Look, the Clips got good value in Redick and Dudley. That's not the issue.
The issue is that Marcin Gortat was sitting right there on the Phoenix Suns roster when the Clippers were negotiating a deal. And we know that the Suns were eager to ship him out because they did just that a few weeks later, sending the Polish Hammer to the Washington Wizards for next to nothing.
Plus, there were rumors that the Clippers were talking with the Orlando Magic about Arron Afflalo and Andrew Nicholson. The fact that Afflalo has been performing like an All-Star has to make the failure to consummate that deal sting a bit. But Nicholson would easily be the Clips' best backup big, and you could even make the case that he's a better player than Jordan.
At the very least, his 84 percent free-throw shooting and ability to knock down threes as either a power forward or undersized center has to look pretty appealing to L.A. right now.
At one point, even Bledsoe thought a deal with the Magic was a possibility.
The depth of the Clippers' frontcourt problem is perhaps most evident in their recent attraction to Lamar Odom.

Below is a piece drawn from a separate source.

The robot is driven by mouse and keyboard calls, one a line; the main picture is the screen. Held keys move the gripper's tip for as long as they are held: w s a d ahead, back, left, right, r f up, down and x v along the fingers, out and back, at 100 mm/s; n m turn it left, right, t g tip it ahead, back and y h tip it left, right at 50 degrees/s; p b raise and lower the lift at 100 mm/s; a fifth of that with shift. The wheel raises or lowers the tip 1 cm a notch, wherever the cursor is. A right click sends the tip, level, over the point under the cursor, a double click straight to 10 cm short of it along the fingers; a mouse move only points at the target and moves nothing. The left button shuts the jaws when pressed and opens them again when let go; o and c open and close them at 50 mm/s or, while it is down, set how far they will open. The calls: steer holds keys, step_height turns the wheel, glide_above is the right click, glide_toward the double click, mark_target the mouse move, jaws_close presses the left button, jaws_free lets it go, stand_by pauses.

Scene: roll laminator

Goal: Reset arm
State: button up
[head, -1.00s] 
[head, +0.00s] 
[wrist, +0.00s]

Recently rehabilitated from an alleged drug problem, still struggling in the slimy Kardashian tentacles and three years removed from his last decent season, he's the longest of long shots.
Clearly, the Clippers are desperate for bigs.
Los Angeles fancies itself a championship contender, and some of the elements—efficient offense, elite point guard play, battle-tested coaching—are there. But frontcourt defense and depth behind the starting bigs is a glaring weakness.
As Bledsoe continues to blossom into a star, the Clippers are going to kick themselves. Not because they ever could have held onto him, but because they simply didn't get what they needed most when they traded him.